O impasse entre ruralistas e ambientalistas dentro do Congresso é visto pelo coordenador de Políticas Públicas do Greenpeace, Nilo D’ávila como uma briga de “Alices” sem lógica. Nilo afirma que numa análise sobre mudanças no Código Florestal – tendo essa lei “como um grande ponto de tensão” entre os dois grupos –, percebe-se que nenhuma alteração significativa foi feita desde 2001, quando foi aprovada a medida provisória que alterou partes do código.

“Temos aí três legislaturas e tem um código valendo como MP, que não é cumprido no campo, mas enquanto lei não teve nenhuma alteração.
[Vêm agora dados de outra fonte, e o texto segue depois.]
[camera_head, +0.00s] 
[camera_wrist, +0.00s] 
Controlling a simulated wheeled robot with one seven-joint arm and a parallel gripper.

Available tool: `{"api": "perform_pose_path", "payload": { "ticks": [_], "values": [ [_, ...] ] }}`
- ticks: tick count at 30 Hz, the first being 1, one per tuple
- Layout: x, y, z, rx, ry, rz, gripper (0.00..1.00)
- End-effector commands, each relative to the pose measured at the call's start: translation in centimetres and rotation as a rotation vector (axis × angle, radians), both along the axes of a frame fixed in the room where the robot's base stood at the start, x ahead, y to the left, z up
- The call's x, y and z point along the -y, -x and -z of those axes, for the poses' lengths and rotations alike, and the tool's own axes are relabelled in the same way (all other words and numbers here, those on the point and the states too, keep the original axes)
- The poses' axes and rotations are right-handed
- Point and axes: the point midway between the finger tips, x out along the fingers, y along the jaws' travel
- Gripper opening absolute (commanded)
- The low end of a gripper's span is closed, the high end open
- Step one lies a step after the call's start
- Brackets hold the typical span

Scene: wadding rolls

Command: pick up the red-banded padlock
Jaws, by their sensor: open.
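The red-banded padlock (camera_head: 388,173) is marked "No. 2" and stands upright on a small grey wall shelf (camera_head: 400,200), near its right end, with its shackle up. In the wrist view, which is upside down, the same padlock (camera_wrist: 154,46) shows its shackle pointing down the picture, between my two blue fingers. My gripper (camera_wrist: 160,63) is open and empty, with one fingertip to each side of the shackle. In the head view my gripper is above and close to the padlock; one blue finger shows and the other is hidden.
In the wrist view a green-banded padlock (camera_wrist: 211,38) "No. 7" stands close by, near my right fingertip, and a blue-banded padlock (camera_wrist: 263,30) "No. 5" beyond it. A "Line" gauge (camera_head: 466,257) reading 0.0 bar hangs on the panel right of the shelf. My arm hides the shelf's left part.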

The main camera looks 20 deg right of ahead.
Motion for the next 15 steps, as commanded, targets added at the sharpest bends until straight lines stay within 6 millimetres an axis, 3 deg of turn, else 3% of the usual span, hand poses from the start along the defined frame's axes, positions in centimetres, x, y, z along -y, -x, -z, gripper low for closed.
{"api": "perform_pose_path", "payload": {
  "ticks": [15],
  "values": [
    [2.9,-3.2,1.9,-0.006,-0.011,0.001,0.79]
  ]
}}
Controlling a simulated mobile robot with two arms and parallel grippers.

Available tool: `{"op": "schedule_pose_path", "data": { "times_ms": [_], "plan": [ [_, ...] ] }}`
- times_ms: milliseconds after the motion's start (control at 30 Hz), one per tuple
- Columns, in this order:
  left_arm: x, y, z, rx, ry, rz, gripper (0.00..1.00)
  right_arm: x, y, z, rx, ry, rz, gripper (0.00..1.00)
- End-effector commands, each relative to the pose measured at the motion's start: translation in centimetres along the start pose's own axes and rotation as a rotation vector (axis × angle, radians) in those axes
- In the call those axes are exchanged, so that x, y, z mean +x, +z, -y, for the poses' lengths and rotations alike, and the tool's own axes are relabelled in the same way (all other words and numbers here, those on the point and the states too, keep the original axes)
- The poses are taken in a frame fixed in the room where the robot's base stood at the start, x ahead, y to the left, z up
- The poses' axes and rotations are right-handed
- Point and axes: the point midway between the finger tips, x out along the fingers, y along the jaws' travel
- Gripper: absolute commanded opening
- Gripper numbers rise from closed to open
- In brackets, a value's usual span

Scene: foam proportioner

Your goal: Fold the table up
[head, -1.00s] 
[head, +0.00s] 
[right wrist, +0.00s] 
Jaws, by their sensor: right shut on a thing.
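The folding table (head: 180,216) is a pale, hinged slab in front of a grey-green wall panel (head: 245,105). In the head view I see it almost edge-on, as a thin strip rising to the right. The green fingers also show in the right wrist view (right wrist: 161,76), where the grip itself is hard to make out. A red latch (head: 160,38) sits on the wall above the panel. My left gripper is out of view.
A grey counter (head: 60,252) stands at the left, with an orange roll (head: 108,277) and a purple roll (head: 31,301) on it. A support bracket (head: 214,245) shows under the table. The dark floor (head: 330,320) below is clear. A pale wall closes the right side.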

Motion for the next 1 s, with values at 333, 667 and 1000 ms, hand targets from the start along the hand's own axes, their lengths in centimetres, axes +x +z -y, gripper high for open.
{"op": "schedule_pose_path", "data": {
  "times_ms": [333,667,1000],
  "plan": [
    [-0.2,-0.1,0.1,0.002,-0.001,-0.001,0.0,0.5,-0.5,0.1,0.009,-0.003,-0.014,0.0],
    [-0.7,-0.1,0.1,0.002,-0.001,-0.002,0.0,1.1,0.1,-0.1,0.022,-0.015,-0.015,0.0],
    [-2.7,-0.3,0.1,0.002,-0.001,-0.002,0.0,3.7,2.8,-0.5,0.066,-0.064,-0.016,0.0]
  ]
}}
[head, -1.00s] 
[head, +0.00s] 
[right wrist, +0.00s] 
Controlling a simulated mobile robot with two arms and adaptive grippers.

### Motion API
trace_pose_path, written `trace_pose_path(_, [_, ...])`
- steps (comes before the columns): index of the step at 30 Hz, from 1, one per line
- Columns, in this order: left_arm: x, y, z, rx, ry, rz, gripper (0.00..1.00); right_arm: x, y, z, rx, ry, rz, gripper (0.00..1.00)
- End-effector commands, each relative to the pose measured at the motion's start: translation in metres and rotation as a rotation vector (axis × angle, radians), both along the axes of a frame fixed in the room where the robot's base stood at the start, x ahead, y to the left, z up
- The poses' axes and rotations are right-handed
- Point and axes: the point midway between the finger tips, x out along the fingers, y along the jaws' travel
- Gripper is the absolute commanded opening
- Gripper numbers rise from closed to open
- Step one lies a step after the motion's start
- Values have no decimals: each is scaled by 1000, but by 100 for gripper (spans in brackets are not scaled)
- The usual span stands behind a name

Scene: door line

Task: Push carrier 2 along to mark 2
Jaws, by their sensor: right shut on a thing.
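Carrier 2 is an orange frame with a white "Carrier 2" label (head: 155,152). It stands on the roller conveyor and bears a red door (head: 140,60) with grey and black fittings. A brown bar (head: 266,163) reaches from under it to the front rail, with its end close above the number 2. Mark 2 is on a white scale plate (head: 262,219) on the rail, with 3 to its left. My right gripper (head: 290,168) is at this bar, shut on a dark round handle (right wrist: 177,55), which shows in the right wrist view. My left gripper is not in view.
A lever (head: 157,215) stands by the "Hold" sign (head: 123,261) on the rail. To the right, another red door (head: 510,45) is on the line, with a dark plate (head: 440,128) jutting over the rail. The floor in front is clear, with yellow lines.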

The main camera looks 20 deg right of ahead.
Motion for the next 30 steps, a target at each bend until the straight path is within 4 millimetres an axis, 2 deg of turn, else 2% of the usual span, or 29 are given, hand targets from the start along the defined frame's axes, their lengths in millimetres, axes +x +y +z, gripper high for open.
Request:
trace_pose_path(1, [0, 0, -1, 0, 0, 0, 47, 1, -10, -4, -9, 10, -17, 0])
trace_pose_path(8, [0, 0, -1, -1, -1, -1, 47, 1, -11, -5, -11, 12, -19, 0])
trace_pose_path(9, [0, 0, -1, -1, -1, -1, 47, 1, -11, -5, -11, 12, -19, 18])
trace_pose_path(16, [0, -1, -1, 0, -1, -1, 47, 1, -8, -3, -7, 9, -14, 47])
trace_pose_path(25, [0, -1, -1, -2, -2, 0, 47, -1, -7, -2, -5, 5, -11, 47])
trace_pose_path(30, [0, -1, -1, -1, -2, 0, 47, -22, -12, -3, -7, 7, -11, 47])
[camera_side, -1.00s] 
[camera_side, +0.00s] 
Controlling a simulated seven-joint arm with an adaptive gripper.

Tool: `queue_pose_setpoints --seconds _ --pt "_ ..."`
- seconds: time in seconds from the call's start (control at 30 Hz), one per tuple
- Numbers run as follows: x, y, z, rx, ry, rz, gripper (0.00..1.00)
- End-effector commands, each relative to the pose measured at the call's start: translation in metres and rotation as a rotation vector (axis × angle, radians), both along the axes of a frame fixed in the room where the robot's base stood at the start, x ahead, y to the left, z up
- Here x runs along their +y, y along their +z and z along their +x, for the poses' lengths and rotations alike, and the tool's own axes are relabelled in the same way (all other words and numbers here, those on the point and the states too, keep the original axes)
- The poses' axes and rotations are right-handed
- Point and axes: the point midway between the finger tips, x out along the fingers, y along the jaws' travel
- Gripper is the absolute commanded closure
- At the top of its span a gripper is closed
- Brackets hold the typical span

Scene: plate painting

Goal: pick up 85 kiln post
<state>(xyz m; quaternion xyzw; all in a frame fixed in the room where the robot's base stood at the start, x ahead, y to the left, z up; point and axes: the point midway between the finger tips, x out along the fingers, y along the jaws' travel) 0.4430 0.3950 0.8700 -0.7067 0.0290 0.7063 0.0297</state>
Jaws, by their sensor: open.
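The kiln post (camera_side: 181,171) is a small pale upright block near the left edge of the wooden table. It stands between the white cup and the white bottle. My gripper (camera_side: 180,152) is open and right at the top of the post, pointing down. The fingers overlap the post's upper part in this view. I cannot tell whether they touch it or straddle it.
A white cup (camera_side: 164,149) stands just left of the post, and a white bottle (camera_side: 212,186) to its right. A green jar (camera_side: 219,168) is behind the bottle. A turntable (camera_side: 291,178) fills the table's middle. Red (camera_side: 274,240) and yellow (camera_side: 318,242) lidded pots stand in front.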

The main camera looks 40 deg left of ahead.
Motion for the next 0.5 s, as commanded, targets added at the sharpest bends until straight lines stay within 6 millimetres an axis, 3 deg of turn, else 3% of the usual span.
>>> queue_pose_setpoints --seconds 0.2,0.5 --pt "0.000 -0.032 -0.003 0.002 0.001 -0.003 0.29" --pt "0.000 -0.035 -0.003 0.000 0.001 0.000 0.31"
Tiveram tentativas, mas nenhuma realmente levada a sério. Em questões relativas ao Código Florestal, o Congresso tem a postura de Grêmio Estudantil, de ‘nós contra eles’, em que não se consegue estabelecer lógica no diálogo e isso vai de um lado ao outro”, alfineta Nilo.

Independente de interesses específicos de bancadas no Congresso, a falta de prioridade de propostas fundamentais para a melhoria da qualidade de vida e a preservação do meio ambiente tem causado impactos significativos na sociedade brasileira. A falta da Política Nacional de Resíduos Sólidos, por exemplo, mantém um cenário crítico no país.

De acordo com relatório da Associação Brasileira de Empresas de Limpeza Pública e Resíduos Especiais (Abrelpe), das cerca de 170 mil toneladas diárias de resíduos sólidos gerados nas cidades brasileiras, pouco mais de 140 mil são coletadas, das quais 60% não tem destino final adequado.

“Como pode em um Brasil que destina a maior parte de seus resíduos à lixões desapropriados, um Congresso levar tantos anos para votar uma matéria? Como se explica o Brasil não ter até hoje uma lei de resíduos sólidos? Não tem explicação. E agora querem aprovar uma lei que não contempla o lixo eletrônico, que é cheio de metal pesado. Isso é um absurdo”, concluiu o ex-deputado Fábio Feldmann, autor do primeiro projeto de lei que trata do assunto (PL 203/1991).